The results alarmed civil-rights supporters, who formed a coalition to overturn the decision and get things back to where they were. Their Civil Rights Restoration Act was passed by the House in 1984 by a margin of 375 to 34. But the bill was derailed in the Senate. When it was re-introduced last year, it was suddenly stopped cold. It got stuck on abortion.

The Catholic Conference of Bishops, long a stalwart supporter of civil rights, withdrew its support for the bill. It didn't like one old regulation in Title 9 that made it possible to sue a college that excluded abortion from its health services. Catholic colleges were already exempt from this ruling, but the church wants everyone exempt. Instead of restoring the civil-rights laws -- the cohesive principle of the various groups in this coalition -- the church wants to rewrite them.

Others in the coalition, pro- and anti-abortion, understand the church's position. But, as Judith Lichtman of the Women's Legal Defense Fund says, "This isn't the place to fight on the abortion issue." Like many others, she is convinced that "the Catholic church is being used by the far right and by this administration. They are running interference for people who want to ruin the bill."

At the moment, there are actually two bills in Congress. The original bill can't pass because of anti-abortion opposition. The amended bill, favored by the church, could probably pass, but it isn't acceptable to the bill's original sponsors.

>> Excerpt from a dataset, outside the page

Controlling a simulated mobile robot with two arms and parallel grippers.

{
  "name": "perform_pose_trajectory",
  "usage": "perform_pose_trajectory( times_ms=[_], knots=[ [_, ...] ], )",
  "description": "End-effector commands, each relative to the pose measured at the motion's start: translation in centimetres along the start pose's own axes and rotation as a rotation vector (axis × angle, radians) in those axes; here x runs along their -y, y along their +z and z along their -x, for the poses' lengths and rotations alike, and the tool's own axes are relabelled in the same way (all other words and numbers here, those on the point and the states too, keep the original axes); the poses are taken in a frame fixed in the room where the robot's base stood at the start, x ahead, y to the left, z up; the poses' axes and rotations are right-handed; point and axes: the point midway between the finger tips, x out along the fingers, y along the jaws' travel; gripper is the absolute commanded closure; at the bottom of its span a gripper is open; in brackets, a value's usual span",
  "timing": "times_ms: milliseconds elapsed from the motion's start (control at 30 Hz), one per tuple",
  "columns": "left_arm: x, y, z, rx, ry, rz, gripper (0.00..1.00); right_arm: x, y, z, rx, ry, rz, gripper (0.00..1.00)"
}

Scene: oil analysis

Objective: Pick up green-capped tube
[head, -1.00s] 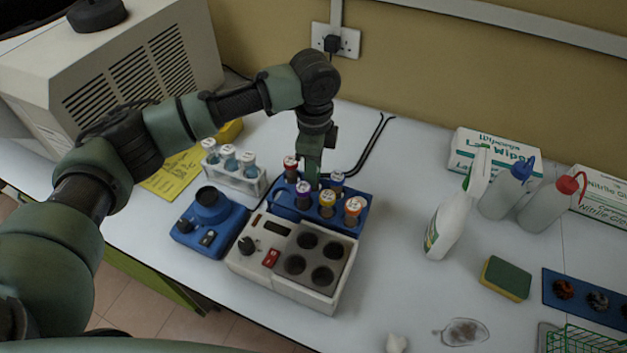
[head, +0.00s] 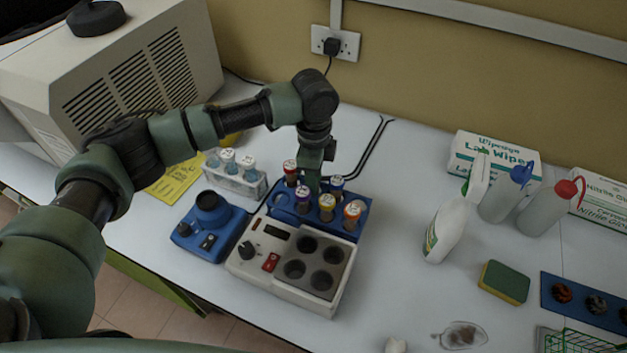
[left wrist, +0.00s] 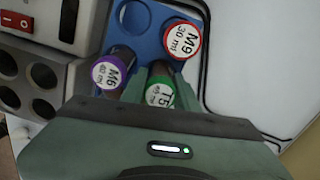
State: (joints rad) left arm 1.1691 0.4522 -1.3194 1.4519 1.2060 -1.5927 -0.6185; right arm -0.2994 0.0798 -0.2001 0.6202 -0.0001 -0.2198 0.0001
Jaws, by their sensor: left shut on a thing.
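The green-capped tube (left wrist: 160,94), labelled T5, stands in the blue rack (head: 273,204). It shows in the left wrist view between the fingers of my left gripper (left wrist: 158,97), which is shut on it. In the head view my left gripper (head: 312,181) reaches down into the rack and the green cap is hidden. A red-capped tube (left wrist: 182,40), labelled M9, and a purple-capped tube (left wrist: 109,73), labelled M6, stand close beside it. My right gripper is not in view.
Yellow-capped (head: 327,203) and orange-capped (head: 352,211) tubes share the rack. A heater block with several wells (head: 270,262) stands in front, a blue device (head: 209,225) to the left.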

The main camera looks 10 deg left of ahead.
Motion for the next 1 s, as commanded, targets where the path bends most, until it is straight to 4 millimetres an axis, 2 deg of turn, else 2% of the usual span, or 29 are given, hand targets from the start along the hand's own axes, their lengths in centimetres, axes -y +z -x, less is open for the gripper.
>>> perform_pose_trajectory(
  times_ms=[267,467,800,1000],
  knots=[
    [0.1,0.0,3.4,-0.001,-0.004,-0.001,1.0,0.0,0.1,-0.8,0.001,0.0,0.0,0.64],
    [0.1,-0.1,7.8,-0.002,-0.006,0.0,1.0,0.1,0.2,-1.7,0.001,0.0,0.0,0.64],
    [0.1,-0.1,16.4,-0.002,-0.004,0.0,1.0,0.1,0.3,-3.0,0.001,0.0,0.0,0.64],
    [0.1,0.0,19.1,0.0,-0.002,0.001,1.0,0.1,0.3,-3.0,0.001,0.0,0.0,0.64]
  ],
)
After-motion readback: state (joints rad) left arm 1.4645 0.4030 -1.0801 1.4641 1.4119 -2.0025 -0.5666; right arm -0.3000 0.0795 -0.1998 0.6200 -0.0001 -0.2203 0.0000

Two decades of civil-rights law now hang on what is called, on Capitol Hill, "language," the acceptable words of compromise. Among the leaders of this linguistic search brigade is Mary Rose Oakar (D-Ohio), who is Catholic, a strong women's rights supporter and an opponent of federal funding for abortion.

Both groups, the Catholic church and the women's groups are in favor of civil rights," says Oakar, who has played umpire here before. "We're down to one isolated issue holding up the works. The major thrust is too important to let the whole thing go down the drain. We are trying to get some language that is acceptable to both groups."

Oakar believes that she is "very close" to those magic words. But a congressional aide working on this issue says, "I have gone from cautious optimism to cautious pessimism." If there are magic words, no one I spoke to on either side of the issue would utter them.

The search stopwatch is ticking away. In a few weeks it will be too late even to process a bill through this term. Civil-rights opponents could win just by watching and grinning. Meanwhile, if you know an undergraduate who's about to be sexually harassed, tell her she better make sure it's in the right building.